Help speed up the function


#1

ArLog - Global array

ArLog = Array{String,1}()
push!(ArLog, "Drop/BC/1.bin")
push!(ArLog, "Drop/BC/2.bin")
....
searchHash = function(n::BigInt,C::BitArray)
		for line in ArLog
			s1 = open(line,"r+")
			A2 = Mmap.mmap(s1, BitArray, (64,10^9));
			for i in eachindex(A2)
				for k in eachindex(C)
					if(A2[1:64,i] == C[1:64,k] )
						SaveRes(arLine[2],string(i),string(n))
					end
					k == 438 && break
				end
				i == 10^9 && break
			end
			finalize(A2)
			close(s1)
			GC.gc();
		end	
	end

Now this function is very slow.


#2

const


#3

what?


#4

const ArLog


#5

Also note that the way you’re defining functions will make calling them very slow because they are also not const.


#6

Perhaps this will speed execution, but the bottleneck is clearly here.

for i in eachindex(A2)
   for k in eachindex(C)
	if(A2[1:64,i] == C[1:64,k] )
		SaveRes(arLine[2],string(i),string(n))
	end
	k == 438 && break
   end
   i == 10^9 && break
end

#7

Since ArLog is not type stable, the type of line can not be inferred along with s1, A2, i, and k. This results in a massive reductions in speed. Your bottleneck will run faster if you make that change.


#8

Two low-hanging fruits are

  1. providing the ArLog as an argument to the function,
  2. using the standard way of defining functions (instead of defining a closure and assigning it to a variable like you are doing — where did you get that idea?)

Eg

function search_hash(n::BigInt,C::BitArray, ar_log)
    ...
end

Also, you should consider using standard naming conventions, and read the performance tips.


#9

Here is a more detailed code.

@everywhere struct Point{T}
    x::T
    y::T
end
function bigfunc(ArPub,ArLog)

	searchHash = function(n::BigInt,C::BitArray)
		for line in ArLog
			s1 = open(line,"r+")
			A2 = Mmap.mmap(s1, BitArray, (64,10^9));
			for i in eachindex(A2)
				for k in eachindex(C)
					if(A2[1:64,i] == C[1:64,k] )
						SaveRes(arLine[2],string(i),string(n))
					end
					k == length(ArPub) && break
				end
				i == 10^9 && break
			end
			finalize(A2)
			close(s1)
			GC.gc();
		end	
	end
	GenC = function(n::BigInt)
		C = falses(64,length(ArPub))
		...
		searchHash(n,C)	
		...
	end
	GenC(big(10)^20)
end	

ArPub = Point{BigInt}[]
open("Points.txt") do f
     for line in eachline(f)
		if line[1:2] == "04"
			point = Point{BigInt}(parse(BigInt, line[3:66], base=16), parse(BigInt, line[67:end], base=16))
			push!(ArPub, point)
		end
    end	
end

ArLog = Array{String,1}()
open("Drop/BC/log.txt") do f
     for line in eachline(f)
		arLine = split(line," ")
		push!(ArLog, string(arLine[2]))
    end
end
bigfunc(ArPub,ArLog)

#10

You haven’t made any of the changes that was suggested?

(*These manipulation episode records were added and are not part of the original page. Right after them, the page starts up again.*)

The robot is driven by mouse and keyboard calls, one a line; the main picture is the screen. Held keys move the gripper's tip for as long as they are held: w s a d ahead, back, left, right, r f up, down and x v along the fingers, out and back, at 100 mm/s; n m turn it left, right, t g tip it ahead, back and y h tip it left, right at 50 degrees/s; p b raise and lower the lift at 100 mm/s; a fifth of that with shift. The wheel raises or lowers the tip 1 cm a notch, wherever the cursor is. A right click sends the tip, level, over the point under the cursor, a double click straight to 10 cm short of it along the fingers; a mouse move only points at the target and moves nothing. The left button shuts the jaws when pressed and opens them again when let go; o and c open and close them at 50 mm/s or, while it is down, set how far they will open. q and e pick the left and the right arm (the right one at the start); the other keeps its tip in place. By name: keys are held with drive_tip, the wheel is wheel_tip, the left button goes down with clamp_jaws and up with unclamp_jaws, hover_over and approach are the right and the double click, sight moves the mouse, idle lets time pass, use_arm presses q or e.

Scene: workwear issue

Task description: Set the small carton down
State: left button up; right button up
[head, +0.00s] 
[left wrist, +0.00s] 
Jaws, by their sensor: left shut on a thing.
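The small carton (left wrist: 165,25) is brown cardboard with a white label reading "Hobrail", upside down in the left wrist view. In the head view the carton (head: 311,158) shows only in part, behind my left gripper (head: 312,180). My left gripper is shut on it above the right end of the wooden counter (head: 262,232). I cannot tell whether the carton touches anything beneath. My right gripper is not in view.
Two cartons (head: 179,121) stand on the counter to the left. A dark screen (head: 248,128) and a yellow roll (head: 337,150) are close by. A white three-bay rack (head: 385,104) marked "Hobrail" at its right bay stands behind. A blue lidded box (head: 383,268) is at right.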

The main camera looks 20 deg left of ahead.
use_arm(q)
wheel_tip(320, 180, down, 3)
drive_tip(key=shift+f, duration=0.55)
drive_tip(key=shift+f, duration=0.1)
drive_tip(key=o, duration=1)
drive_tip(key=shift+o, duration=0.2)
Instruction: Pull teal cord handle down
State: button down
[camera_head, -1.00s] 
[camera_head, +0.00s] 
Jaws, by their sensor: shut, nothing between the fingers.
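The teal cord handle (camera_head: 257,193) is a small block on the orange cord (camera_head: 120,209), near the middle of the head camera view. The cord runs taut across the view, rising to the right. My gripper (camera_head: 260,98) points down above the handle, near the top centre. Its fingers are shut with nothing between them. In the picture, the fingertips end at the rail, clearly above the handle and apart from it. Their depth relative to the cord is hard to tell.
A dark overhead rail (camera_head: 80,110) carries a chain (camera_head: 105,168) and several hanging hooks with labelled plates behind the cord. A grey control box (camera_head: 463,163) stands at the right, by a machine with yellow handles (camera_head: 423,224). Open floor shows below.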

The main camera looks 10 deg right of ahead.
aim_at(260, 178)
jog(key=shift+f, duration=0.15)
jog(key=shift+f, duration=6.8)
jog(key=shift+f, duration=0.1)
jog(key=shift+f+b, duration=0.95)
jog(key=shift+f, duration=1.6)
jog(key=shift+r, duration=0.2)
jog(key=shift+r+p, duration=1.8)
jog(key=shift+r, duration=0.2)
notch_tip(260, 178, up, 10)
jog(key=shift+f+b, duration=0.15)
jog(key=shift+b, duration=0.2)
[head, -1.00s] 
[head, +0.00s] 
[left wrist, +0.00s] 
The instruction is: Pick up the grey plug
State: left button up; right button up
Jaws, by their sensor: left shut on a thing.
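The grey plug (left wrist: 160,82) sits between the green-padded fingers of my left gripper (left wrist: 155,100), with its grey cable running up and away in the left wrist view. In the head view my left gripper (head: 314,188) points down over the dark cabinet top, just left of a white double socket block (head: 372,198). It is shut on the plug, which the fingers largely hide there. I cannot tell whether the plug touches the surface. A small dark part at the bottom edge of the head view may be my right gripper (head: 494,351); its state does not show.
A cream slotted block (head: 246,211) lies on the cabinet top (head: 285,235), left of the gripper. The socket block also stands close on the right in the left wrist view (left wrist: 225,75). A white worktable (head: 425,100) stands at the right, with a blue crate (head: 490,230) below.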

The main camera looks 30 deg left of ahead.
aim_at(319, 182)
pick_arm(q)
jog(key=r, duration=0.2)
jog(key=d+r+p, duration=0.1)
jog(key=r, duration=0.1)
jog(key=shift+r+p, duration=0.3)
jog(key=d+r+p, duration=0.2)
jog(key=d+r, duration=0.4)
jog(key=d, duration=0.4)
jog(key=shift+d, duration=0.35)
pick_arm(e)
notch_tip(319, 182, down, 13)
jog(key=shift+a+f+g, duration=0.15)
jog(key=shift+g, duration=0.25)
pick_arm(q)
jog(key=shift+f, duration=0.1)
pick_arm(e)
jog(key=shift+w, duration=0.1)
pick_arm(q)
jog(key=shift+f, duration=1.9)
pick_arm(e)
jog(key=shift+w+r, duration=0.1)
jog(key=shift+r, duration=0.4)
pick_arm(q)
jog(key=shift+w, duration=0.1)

This is useful reading https://docs.julialang.org/en/v1/manual/performance-tips/index.html, many of the problems with the code is described there.


#11

I made all the changes proposed above. This gave a slight increase in performance.
The bottleneck still the is here.

for i in eachindex(A2)
	chone = A2[1:64,i]
	for k in eachindex(C)
		if chone == C[1:64,k]
			SaveRes(arLine[2],string(i),string(n))
		end
		k == length(ArPub) && break
	end
	i == 10^9 && break
end

I removed from the second cycle “A2 [1: 64, i]” into the variable chone, this gave a noticeable performance boost.
But still the function works very slowly.


#12

I don’t mean to be rude, but if you’re expecting us to help you speed up your code, you could at least provide a Minimum Working Example that we can use to benchmark on our local machines. Otherwise, all we can do is point out anything obvious that we see in the code you’ve posted, which won’t likely won’t get you nearly the results you desire.


#13

What you have posted is not a function.

Please provide a self-contained MWE.